Venise fut pendant de longs siècles une des villes les plus importantes de l’Europe et des liens étroits avec Byzance ont conféré à cette cité adriatique le grand honneur d’être réputée gardienne de l’Art et de la Science byzantins. Ainsi, Venise était-elle le canal par lequel l’Alchimie hellénistique et byzantine purent pénétrer en Europe. Cette Alchimie byzantine ne fut, en réalité, pas autre chose qu’un prolongement (plutôt qu’un développement) de l’ancienne tradition. Venise devint, pour ainsi dire, la dépositaire des manuscrits alchimiques de langue grecque ; “dépositaire”, disons-nous, parce que, d’une part, nous avons à peine entendu parler d’Alchimie grecque avant la fin du XVe siècle, et que, d’autre part, à cette époque, la technique des étudiants vénitiens avait déjà été profondément influencée par la Tradition orale arabe.

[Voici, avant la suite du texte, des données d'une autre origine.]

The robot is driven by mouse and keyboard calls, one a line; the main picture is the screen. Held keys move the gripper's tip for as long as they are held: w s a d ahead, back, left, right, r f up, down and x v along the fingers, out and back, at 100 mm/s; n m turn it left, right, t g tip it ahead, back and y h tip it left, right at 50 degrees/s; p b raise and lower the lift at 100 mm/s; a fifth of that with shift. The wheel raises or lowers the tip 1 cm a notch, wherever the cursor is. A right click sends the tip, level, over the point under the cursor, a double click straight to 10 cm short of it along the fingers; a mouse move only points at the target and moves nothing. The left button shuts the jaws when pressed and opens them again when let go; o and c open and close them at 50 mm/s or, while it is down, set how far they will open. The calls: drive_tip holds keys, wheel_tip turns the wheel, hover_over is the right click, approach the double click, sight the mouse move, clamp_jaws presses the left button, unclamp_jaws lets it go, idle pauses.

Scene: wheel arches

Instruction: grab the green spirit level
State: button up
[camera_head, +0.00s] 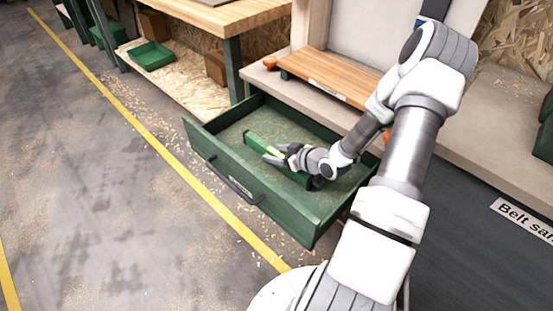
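The green spirit level (257,145) lies in an open green drawer (203,141), slanting from upper left to lower right. A yellowish patch shows near its middle. My gripper (271,156) is at the middle of the level, with its fingers pointing left over or beside it. The fingers and wrist hide part of the level. I cannot tell whether the fingers touch it or how far apart they are.
The drawer's walls surround the level, and its handle (233,184) faces the aisle. A bench (362,115) with a wooden board (328,76) stands behind the drawer. A wooden table (228,17) is at the upper left. The floor at left is clear apart from wood shavings.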

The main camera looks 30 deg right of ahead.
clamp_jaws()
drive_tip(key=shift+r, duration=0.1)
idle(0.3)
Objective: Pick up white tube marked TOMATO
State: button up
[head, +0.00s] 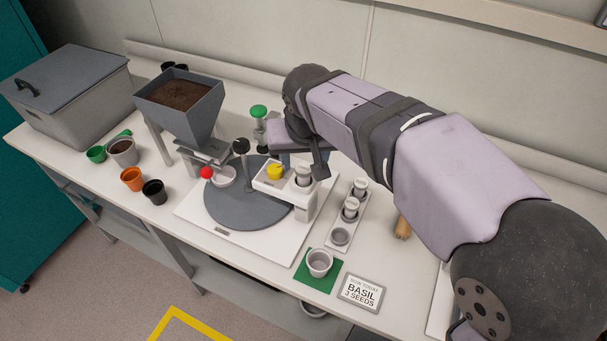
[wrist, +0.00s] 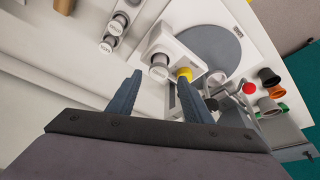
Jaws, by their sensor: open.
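My gripper (wrist: 160,77) is open and empty. In the wrist view its fingertips lie either side of the holder's tube, apart from it.
A yellow part (head: 275,171) sits beside the tube in the holder. A grey disc (head: 238,210) and a soil hopper (head: 180,100) stand left. A green-capped bottle (head: 259,120) is behind. A pale cup (head: 319,262) sits on a green mat by a BASIL card (head: 361,291).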

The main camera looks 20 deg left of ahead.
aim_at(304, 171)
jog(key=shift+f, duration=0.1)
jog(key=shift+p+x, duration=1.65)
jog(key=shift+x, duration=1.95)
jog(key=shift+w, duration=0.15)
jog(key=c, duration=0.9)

La plupart des savants européens sont peu au courant du fait de l’Alchimie grecque et byzantine, et ce pour deux raisons : d’abord, on ne disposait que de très peu de manuscrits, autant jadis que de nos jours ; ensuite, on n’a publié qu’un nombre infime de ces rares écrits. Le célèbre manuscrit de la Bibliothèque de Saint-Marc, publié par Berthelot avec des commentaires, est incomplet ; quelques fragments seulement en ont été imprimés, qui se trouvent éparpillés dans certaines collections européennes importantes.

L’auteur du présent article eut une fois l’occasion d’examiner une collection particulière de manuscrits alchimiques grecs composée de plusieurs milliers de volumes dont plusieurs finement illustrés. Les dessins représentaient, soit des sujets mythologiques grecs, soit des allégories chrétiennes à la manière byzantine et n’ont rien de commun avec ceux que nous possédons ailleurs. Certains sont peut-être exécutés de manière un peu crue, mais ces manuscrits, soigneusement reliés, se caractérisent par une fort belle calligraphie en ce qui concerne les lettres et les illustrations. Autant qu’il a été possible de l’observer, le texte, dans chaque cas, ne constituait qu’un commentaire des illustrations. Il était surtout intéressant de constater que nous nous trouvions apparemment en présence de la source d’un grand nombre de gravures symboliques que l’on trouve dans les livres européens, exemple : celles de l’Atalanta Fugiens qui semblent n’être autre chose qu’une version européenne “moderne” d’un ensemble de dessins byzantins. Serions-nous donc en face du problème d’une origine grecque de la majorité de nos dessins alchimiques, tandis que les commentaires seraient vraisemblablement et dans chaque cas basés sur la Tradition arabe ?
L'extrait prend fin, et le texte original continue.